Data from robot episodes:
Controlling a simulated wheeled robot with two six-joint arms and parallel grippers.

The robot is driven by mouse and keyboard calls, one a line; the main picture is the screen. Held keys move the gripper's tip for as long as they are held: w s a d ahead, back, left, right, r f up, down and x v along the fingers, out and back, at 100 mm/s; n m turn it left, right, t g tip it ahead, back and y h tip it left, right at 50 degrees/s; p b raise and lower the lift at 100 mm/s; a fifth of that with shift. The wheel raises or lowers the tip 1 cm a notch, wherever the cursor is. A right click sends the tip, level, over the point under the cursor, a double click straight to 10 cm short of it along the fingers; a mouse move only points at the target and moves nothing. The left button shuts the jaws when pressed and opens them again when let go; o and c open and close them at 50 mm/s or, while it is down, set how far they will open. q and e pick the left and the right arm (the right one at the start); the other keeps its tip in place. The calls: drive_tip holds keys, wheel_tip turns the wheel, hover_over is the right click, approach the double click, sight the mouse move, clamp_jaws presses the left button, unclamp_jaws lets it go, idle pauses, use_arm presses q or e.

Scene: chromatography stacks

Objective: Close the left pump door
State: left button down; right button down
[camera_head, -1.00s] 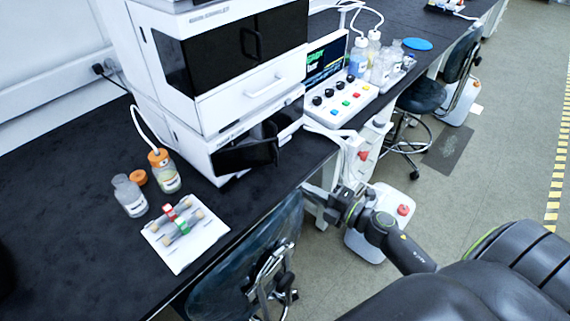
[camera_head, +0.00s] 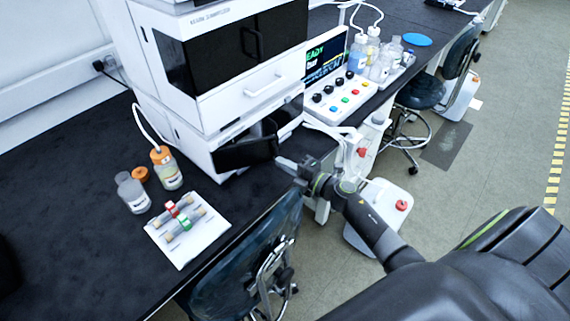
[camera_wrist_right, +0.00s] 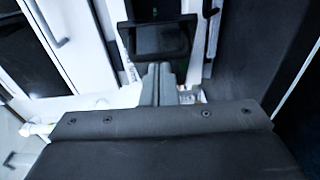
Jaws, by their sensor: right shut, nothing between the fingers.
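The left pump door (camera_head: 243,153) is a dark glossy panel at the front of the lowest white unit of the stack. It stands open, swung out over the bench. My right gripper (camera_head: 282,163) is shut and empty, with its tips close to the door's free right edge. In the right wrist view the dark door (camera_wrist_right: 160,40) is just beyond the shut fingertips (camera_wrist_right: 158,70). I cannot tell whether they touch. My left gripper is not in view.
The white stack (camera_head: 225,65) stands on the black bench (camera_head: 60,180). Bottles, including an orange-capped one (camera_head: 168,172), and a white tray (camera_head: 183,255) lie left of the door. A control panel (camera_head: 338,97) stands right.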

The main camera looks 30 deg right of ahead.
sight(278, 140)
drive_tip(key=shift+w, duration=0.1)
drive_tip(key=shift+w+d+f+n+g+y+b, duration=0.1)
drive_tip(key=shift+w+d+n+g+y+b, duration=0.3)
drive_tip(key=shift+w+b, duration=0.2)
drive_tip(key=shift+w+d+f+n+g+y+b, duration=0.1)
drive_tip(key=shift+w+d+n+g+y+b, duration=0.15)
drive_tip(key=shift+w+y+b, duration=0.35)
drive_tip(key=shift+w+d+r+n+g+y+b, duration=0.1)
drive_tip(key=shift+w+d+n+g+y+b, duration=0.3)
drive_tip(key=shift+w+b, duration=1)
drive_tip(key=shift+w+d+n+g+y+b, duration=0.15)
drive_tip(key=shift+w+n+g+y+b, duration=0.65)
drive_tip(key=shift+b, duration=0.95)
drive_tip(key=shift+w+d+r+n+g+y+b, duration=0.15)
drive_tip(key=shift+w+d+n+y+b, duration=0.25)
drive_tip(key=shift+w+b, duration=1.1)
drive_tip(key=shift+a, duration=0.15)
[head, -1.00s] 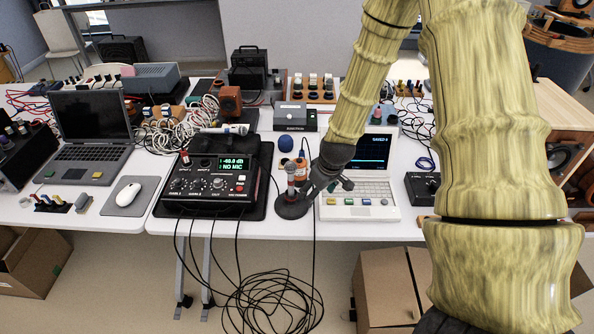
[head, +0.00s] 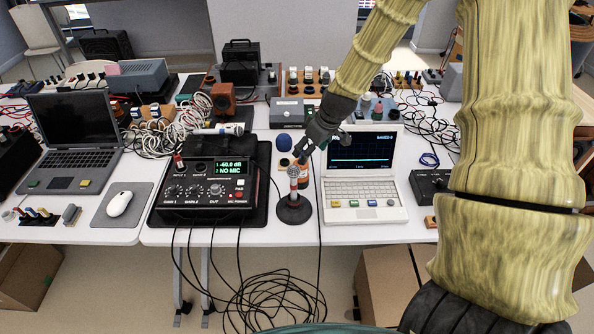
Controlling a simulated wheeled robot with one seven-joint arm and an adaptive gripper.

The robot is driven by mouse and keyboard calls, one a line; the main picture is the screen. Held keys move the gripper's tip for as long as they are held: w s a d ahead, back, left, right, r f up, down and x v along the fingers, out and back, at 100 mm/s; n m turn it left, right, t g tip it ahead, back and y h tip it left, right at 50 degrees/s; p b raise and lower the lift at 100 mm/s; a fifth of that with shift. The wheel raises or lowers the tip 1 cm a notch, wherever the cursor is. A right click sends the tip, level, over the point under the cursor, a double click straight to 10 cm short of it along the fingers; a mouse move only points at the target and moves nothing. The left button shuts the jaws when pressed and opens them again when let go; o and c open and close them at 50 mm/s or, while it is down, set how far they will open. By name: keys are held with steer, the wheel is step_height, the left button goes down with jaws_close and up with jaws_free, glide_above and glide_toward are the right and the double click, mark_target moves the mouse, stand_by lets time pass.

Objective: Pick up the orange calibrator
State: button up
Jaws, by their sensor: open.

• [Task to carry out]:
Skip every picture and return the lines above from the top through the one that contains "[camera_wrist_right, +0.00s]".

• [Written response]:
Controlling a simulated wheeled robot with two six-joint arms and parallel grippers.

The robot is driven by mouse and keyboard calls, one a line; the main picture is the screen. Held keys move the gripper's tip for as long as they are held: w s a d ahead, back, left, right, r f up, down and x v along the fingers, out and back, at 100 mm/s; n m turn it left, right, t g tip it ahead, back and y h tip it left, right at 50 degrees/s; p b raise and lower the lift at 100 mm/s; a fifth of that with shift. The wheel raises or lowers the tip 1 cm a notch, wherever the cursor is. A right click sends the tip, level, over the point under the cursor, a double click straight to 10 cm short of it along the fingers; a mouse move only points at the target and moves nothing. The left button shuts the jaws when pressed and opens them again when let go; o and c open and close them at 50 mm/s or, while it is down, set how far they will open. q and e pick the left and the right arm (the right one at the start); the other keeps its tip in place. The calls: drive_tip holds keys, wheel_tip turns the wheel, hover_over is the right click, approach the double click, sight the mouse move, clamp_jaws presses the left button, unclamp_jaws lets it go, idle pauses, use_arm presses q or e.

Scene: chromatography stacks

Objective: Close the left pump door
State: left button down; right button down
[camera_head, -1.00s] 
[camera_head, +0.00s] 
[camera_wrist_right, +0.00s] 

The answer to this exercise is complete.